All too often we carry the baggage of past hurt. This takes up space in our heads, hearts, and lives.
Maybe swap the suitcase for a duffel, or a duffel for a tote, or a tote for a handbag. As we meet our big stuff head-on, we find we can allow it become smaller, and smaller. And, perhaps, like the walker, we find it is something we don’t need at all.
Prioritize the Essentials
When traveling with kids, it’s important to keep certain things within reach. For me these things are: diaper bag, toys, pacis, cooler with snacks and drinks, blankets and my purse. Some of these are small, and some are big, but I prioritize the space I give each of them. When my son cries, I can instantly put my hands on a toy or paci. I can grasp a solution, rather than feeling stressed or helpless.

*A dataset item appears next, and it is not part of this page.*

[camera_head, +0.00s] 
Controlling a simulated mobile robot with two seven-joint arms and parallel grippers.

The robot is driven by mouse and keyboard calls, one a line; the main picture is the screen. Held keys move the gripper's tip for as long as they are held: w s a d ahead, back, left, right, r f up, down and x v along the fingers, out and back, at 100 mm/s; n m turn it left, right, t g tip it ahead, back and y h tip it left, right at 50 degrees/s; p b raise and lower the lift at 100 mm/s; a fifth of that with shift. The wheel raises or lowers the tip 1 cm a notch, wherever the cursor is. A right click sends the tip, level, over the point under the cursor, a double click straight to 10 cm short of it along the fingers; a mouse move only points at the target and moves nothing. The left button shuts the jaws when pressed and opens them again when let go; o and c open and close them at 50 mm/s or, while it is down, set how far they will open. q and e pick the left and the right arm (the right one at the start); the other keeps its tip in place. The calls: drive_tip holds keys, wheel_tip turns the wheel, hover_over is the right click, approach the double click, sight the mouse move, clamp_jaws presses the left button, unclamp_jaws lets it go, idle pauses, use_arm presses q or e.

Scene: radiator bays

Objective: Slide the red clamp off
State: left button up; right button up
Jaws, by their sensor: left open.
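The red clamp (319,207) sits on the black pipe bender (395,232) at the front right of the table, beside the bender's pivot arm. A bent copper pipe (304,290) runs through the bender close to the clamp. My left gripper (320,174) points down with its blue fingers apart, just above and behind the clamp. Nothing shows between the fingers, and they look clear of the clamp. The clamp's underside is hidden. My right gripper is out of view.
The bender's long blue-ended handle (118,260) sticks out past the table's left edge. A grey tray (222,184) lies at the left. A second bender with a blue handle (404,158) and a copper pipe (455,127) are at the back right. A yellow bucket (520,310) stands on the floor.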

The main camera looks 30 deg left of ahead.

This got me thinking, what things need to be prioritized in me? What truths, feelings, memories should I give purposeful space so I have them at hand in stressful times?
Whether it’s a personal motto, mantra, affirmation, memory, lesson, or a goal, we should be able to default to a guiding priority. Anger, frustration, jealousy, mistrust – too often we give these emotions and feelings prioritized space. They are within reach, and become the first things we grab. Don’t prioritize the things that aren’t helping you grow. Leave them on the driveway, and fill your cup holder with love instead.
Stuff it Full
This the fun part of packing; where I take the little stuff and find all the small crevices and hidey holes.
Spare tire holder … yep, there is space there.
Floorboards under the car seats … tons of space!
Move Hadley’s car seat to the middle seat … bam, I can fold the seat down!
Center consoles, glove boxes, unused cup holders … there is always more space if you look for it.
Any parent already knows this to be true. Even when our hearts feel so full of love, we have another child and magically there is MORE SPACE. Life can feel overwhelming at times, as if we can’t possibly take on another thing, as if we don’t have anymore space. But there is always room in the heart.
Opening the heart, like a 20 hour road trip, can be scary. Allowing people, experiences and life in is always a gamble. Maybe it won’t all fit after all – but it will, it does, there is space for what matters. Leave the baggage, embrace the love, and stuff your life full like a Prius on family vacation.
The experience of packing my Prius for a family of four’s week long road trip reminded of the rock, gravel, sand demonstration. If we leave the big stuff for last (rocks), then we have less room in our lives for little joys and new experiences (sand and gravel). If we handle the big stuff first, we will find we always have space for the new, and our happiest moments, our most positive thoughts, will be the ones easiest for us to reach.